▸ **WHAT YOU HAVE TO DO**
Retype exactly what appears below from the line containing "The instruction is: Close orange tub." down to the line containing "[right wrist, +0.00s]", keeping both end lines. Do not include pictures.

[BEGIN RECORDS]

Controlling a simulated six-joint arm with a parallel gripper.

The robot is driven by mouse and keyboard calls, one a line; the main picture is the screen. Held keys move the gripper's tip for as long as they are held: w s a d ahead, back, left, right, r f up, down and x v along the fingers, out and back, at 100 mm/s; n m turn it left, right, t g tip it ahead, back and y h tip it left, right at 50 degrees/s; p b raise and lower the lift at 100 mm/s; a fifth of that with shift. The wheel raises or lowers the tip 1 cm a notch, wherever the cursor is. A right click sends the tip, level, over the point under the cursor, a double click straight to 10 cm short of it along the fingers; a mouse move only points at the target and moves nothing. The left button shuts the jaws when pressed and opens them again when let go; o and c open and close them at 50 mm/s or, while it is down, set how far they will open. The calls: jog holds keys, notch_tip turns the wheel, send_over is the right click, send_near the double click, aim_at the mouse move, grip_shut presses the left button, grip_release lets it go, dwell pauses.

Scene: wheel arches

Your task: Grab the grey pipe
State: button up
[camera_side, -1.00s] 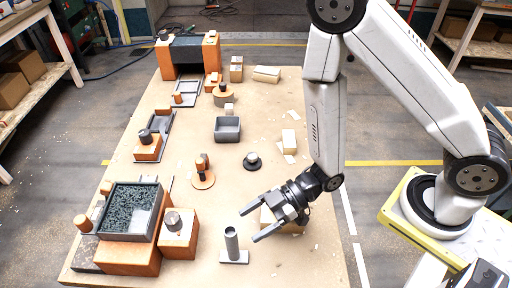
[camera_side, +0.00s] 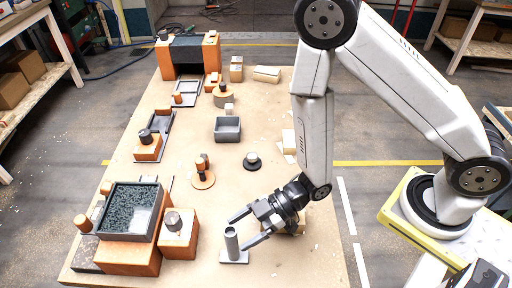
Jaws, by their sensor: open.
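The grey pipe (camera_side: 232,243) stands upright on a flat grey base (camera_side: 235,258) near the front of the table. My gripper (camera_side: 237,231) is open, with its fingers pointing left toward the pipe. One finger lies just behind the pipe's top in the picture and the other just to its right. The pipe appears at or between the fingertips. I cannot tell whether either finger touches it.
An orange block (camera_side: 178,240) with a grey cylinder and a dark tray of granules (camera_side: 130,210) stand left of the pipe. A pale block (camera_side: 297,222) is partly hidden behind my gripper. A black disc with a knob (camera_side: 252,161) lies further back. Table front right is clear.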

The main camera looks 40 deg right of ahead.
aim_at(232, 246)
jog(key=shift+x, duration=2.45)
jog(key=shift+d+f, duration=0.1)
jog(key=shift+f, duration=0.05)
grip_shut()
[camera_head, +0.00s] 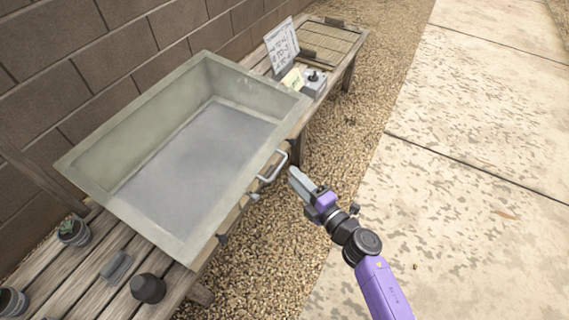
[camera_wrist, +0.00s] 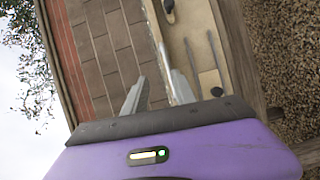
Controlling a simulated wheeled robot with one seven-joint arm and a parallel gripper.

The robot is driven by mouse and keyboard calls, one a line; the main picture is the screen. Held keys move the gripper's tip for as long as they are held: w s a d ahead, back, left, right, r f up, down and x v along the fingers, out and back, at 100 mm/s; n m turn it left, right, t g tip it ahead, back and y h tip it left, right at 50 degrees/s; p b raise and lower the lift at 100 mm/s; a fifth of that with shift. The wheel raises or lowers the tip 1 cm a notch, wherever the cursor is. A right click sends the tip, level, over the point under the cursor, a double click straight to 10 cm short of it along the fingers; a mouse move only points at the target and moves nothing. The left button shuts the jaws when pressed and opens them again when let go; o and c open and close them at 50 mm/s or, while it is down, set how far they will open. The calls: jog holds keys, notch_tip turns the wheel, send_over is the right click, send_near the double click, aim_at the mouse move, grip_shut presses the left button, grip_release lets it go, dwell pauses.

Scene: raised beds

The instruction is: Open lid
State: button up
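A large grey-green box (camera_head: 84,178) with a broad rim stands on a wooden bench in the head view. Its inside looks grey and flat; I cannot tell whether this is a clear lid or an open interior. A pale metal bar handle (camera_head: 275,168) sits on its right-hand side. A pale panel (camera_wrist: 198,22) with grey bars, perhaps the box's side and handle, lies beside the right finger.
The wooden bench (camera_head: 93,250) carries a potted plant (camera_head: 73,231) and a dark pot (camera_head: 148,289) at lower left. A block wall stands behind; gravel and paving lie right.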

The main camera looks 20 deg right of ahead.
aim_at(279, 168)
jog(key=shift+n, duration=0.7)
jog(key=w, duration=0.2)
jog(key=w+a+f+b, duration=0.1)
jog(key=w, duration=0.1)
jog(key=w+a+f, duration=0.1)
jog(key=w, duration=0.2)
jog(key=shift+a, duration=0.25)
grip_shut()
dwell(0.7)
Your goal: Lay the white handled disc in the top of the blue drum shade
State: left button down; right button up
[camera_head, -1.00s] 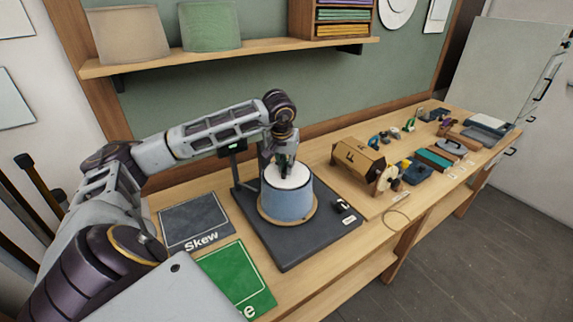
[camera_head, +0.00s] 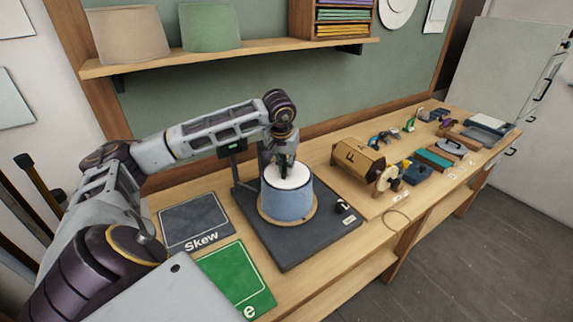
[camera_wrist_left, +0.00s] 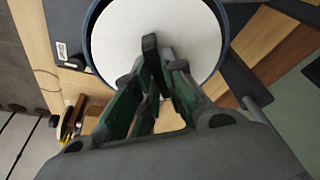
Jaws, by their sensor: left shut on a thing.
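The blue drum shade (camera_head: 287,205) stands upright on a round wooden base on a dark board. The white disc (camera_head: 297,178) lies level at the shade's top; the wrist view shows the disc (camera_wrist_left: 120,45) with the blue rim (camera_wrist_left: 226,28) around its visible edge. My left gripper (camera_head: 285,170) points down over the disc's middle. In the wrist view, its fingers (camera_wrist_left: 158,50) are shut close together over the disc. The handle is hidden between them. I cannot tell whether the disc rests fully on the shade. My right gripper is not in view.
A dark "Skew" mat (camera_head: 195,222) and a green mat (camera_head: 236,280) lie left of the dark board (camera_head: 290,252). A brown box (camera_head: 358,160) and several small tools stand to the right. A shelf (camera_head: 235,57) with two shades is above.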

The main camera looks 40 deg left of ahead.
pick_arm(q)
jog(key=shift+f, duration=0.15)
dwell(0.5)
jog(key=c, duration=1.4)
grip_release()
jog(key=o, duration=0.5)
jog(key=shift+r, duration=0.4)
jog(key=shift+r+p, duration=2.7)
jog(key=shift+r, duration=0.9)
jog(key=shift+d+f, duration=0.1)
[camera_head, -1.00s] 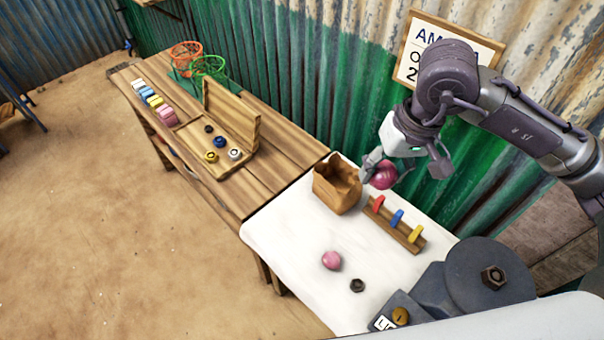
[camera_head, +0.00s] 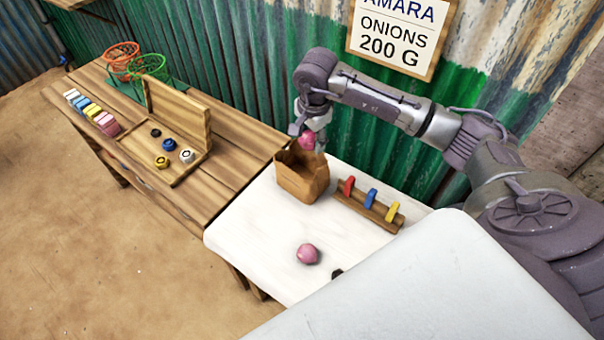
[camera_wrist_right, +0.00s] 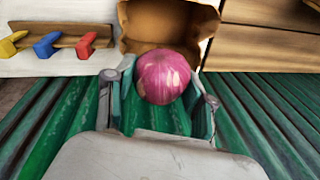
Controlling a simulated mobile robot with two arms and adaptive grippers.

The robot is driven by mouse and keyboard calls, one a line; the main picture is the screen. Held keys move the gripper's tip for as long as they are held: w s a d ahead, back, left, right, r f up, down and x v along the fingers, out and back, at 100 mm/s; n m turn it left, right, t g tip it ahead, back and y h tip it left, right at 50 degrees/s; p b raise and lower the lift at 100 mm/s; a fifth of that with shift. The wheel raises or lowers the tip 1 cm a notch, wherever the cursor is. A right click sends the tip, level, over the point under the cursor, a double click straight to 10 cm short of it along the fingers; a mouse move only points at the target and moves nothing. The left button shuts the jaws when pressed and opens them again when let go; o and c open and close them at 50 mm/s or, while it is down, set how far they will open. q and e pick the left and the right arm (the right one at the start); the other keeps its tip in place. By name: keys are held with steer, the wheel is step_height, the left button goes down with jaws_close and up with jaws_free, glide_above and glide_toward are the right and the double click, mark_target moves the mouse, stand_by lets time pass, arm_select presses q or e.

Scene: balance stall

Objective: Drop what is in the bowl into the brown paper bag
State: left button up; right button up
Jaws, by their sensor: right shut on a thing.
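My right gripper (camera_head: 309,137) is shut on a pink onion (camera_head: 308,140) and holds it above the back right rim of the brown paper bag (camera_head: 300,183). The bag stands open on the white table. In the right wrist view the onion (camera_wrist_right: 163,76) sits between the two fingers, with the open bag (camera_wrist_right: 165,22) beyond it. A second pink onion (camera_head: 307,253) lies on the white table in front of the bag. The bowl is not visible; the scale is largely out of view. My left gripper is not in view.
A wooden rack (camera_head: 362,208) with red, blue and yellow pegs stands right of the bag. A wooden table (camera_head: 228,165) with a tray (camera_head: 180,180), coloured blocks and wire baskets adjoins on the left. A green corrugated wall (camera_head: 235,85) with a sign (camera_head: 400,35) rises behind.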

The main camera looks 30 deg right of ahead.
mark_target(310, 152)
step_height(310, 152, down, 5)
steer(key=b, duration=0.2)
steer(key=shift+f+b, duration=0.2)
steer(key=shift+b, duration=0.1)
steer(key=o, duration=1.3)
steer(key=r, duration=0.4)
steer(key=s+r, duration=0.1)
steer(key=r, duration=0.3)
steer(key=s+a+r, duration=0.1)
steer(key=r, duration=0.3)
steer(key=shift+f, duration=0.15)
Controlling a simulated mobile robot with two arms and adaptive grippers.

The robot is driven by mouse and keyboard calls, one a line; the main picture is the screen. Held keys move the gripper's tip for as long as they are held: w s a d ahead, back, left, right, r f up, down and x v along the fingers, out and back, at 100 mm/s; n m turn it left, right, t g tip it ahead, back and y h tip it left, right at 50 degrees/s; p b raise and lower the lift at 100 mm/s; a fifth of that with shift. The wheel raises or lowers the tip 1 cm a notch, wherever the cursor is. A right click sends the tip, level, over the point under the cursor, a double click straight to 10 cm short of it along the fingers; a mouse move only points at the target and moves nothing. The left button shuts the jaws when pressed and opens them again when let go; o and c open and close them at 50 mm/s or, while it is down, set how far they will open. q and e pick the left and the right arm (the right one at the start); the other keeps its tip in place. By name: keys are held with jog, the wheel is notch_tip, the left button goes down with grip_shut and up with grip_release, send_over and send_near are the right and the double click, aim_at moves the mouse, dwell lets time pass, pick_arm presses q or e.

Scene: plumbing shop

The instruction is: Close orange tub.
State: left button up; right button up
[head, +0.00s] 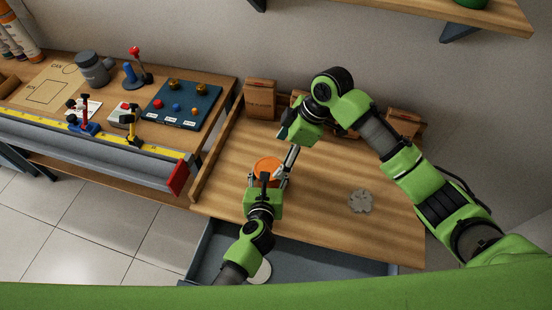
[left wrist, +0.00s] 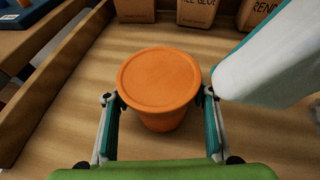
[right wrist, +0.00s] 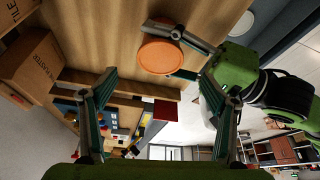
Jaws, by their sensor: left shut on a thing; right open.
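The orange tub (head: 267,166) stands upright on the wooden bench. Its round, flat orange top (left wrist: 158,78) covers the opening in the left wrist view; I cannot tell whether it is pressed fully down. My left gripper (head: 266,178) is shut on the tub, one finger on each side below the rim (left wrist: 160,100). My right gripper (head: 286,148) is open and empty, just behind and to the right of the tub. One of its fingers shows large at the upper right of the left wrist view. The tub also shows in the right wrist view (right wrist: 158,54), beyond the open fingers (right wrist: 166,82).
Cardboard boxes (head: 260,98) line the back of the bench. A grey scalloped disc (head: 360,201) lies right of the tub. An open grey drawer (head: 330,254) juts out in front, with a pale round thing (head: 262,272) at it. The bench around the disc is clear.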

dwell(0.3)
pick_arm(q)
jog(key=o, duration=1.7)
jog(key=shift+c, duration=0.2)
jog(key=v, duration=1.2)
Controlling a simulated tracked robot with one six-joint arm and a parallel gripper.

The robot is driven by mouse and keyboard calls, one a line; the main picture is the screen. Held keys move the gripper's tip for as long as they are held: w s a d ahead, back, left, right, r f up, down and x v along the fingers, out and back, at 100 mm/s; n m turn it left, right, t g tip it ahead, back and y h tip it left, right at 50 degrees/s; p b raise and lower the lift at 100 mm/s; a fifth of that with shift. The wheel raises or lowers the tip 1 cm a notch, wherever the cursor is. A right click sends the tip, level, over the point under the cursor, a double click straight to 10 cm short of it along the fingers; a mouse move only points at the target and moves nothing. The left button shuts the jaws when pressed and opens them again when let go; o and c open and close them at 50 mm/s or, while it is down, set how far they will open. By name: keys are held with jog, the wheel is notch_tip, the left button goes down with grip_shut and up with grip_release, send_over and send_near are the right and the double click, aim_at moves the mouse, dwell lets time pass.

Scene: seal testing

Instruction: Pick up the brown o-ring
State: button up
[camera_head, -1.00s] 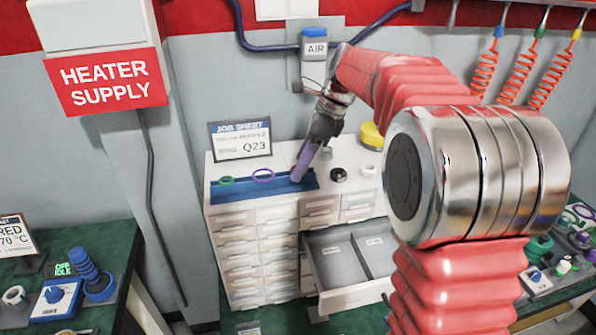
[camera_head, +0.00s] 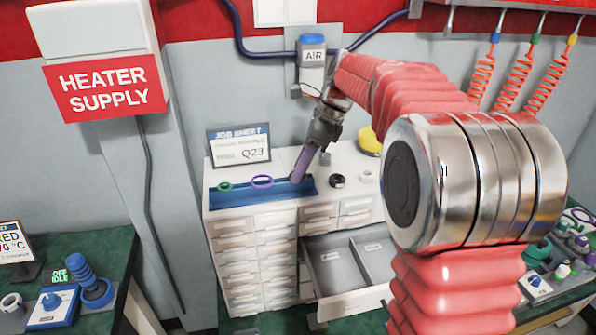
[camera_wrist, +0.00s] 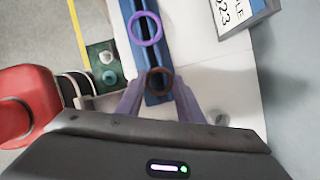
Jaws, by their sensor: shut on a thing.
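The brown o-ring (camera_wrist: 159,82) shows in the wrist view between the two purple fingertips of my gripper (camera_wrist: 159,88), at the near end of the blue rack (camera_wrist: 138,57). My gripper is shut on the ring, which is at or just above the rack; I cannot tell whether it touches. In the head view my gripper (camera_head: 299,178) points down at the right end of the blue rack (camera_head: 235,196), and the brown ring is hidden there. A purple o-ring (camera_head: 262,182) and a green o-ring (camera_head: 225,187) stand farther left in the rack.
The rack sits on a white drawer cabinet (camera_head: 232,228) with one open drawer (camera_head: 345,270) at the lower right. A job sheet sign (camera_head: 240,146) stands behind the rack. A black ring (camera_head: 337,181) and a yellow item (camera_head: 370,140) lie to the right of my gripper.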

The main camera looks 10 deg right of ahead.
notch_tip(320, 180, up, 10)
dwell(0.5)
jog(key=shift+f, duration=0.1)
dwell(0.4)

[END RECORDS]

▸ **OUTPUT**
The instruction is: Close orange tub.
State: left button up; right button up
[head, +0.00s] 
[left wrist, +0.00s] 
[right wrist, +0.00s] 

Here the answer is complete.